CLEVELAND (AP) – LeBron James was relaxed, reflective and even resigned to his fate.
The end of the series, season and maybe his second stint in Cleveland, are near.
The Golden State Warriors have made his eighth straight NBA Finals — and their seasonal rivalry with the Cavaliers – very one-sided.
Still weary and wrestling with emotions after losing Game 3 on Wednesday night, when Kevin Durant scored 43 points and shot the Warriors within one win of their third title in four years, James pointed out Thursday what has become terrifyingly obvious.
The Warriors are at another level. And may be for a while.
“Obviously, from a talent perspective, if you’re looking at Golden State from their top five best players to our top five players, you would say they’re stacked better than us. Let’s just speak truth,” James said before rattling off Golden State’s embarrassment of riches.
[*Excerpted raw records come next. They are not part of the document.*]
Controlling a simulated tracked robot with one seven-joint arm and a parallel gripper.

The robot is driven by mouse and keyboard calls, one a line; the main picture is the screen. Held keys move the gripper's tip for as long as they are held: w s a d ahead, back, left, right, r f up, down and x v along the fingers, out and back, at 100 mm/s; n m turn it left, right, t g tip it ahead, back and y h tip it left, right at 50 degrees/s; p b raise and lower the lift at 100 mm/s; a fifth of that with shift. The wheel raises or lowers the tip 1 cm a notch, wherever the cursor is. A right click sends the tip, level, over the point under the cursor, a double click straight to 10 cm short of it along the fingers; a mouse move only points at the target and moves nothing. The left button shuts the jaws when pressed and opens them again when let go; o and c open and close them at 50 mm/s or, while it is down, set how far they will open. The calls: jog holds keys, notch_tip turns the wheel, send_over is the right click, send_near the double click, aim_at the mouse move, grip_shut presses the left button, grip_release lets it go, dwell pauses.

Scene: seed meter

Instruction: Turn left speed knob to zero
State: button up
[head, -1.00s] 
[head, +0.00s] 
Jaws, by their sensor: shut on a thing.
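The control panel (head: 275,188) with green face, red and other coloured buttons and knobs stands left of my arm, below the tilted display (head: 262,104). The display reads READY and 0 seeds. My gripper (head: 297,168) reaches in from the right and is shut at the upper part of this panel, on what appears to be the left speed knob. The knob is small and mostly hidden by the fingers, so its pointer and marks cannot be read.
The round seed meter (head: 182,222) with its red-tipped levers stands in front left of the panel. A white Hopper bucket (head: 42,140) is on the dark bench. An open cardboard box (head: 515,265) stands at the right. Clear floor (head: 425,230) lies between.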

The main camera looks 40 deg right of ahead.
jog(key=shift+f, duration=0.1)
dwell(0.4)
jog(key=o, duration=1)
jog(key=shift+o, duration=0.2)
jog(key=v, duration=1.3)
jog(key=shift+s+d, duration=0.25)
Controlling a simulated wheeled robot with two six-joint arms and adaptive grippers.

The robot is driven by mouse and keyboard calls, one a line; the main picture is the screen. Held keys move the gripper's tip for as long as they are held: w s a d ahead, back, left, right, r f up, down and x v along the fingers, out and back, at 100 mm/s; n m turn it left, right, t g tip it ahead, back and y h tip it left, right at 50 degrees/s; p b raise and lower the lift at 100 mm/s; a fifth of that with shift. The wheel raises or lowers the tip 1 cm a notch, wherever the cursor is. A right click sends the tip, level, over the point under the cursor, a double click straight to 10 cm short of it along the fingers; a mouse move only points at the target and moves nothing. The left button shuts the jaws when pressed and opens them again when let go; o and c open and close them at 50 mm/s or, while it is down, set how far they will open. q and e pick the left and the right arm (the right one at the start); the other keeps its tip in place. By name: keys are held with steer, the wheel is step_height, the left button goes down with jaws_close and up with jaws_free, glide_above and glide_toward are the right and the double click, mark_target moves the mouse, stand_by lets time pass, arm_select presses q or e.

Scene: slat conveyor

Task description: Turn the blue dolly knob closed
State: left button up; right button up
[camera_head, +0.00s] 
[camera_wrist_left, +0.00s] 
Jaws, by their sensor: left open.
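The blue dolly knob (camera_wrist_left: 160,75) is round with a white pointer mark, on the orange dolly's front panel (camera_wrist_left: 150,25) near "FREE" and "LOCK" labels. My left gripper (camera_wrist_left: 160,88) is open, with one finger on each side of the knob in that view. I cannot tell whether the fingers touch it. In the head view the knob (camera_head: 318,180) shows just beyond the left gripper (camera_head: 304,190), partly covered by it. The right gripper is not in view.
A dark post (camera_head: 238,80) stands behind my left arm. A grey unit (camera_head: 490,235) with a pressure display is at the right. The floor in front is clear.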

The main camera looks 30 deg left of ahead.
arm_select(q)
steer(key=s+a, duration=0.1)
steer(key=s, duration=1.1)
“Kevin Durant,” he said. “You’ve got two guys with MVPs on their team. And then you’ve got a guy in Klay (Thompson) who could easily be on a team and carry a team, scored 40 in a quarter before. And then you have Draymond (Green), who is arguably one of the best defenders and minds we have in our game. So you have that crew.”
“Then you add on a Finals MVP coming off the bench (Andre Iguodala), a No. 1 pick in (Shawn) Livingston and an All-Star in David West and whatever the case may be. So they have a lot of talent.”
Too much, it seems, for these Cavs.
James wasn’t making excuses for Cleveland’s postseason pickle because if not for a reversed official’s call or J.R. Smith’s brain-lock in the closing seconds of regulation in Game 1 or Durant’s brilliance in Game 3, the Cavs could be leading the series.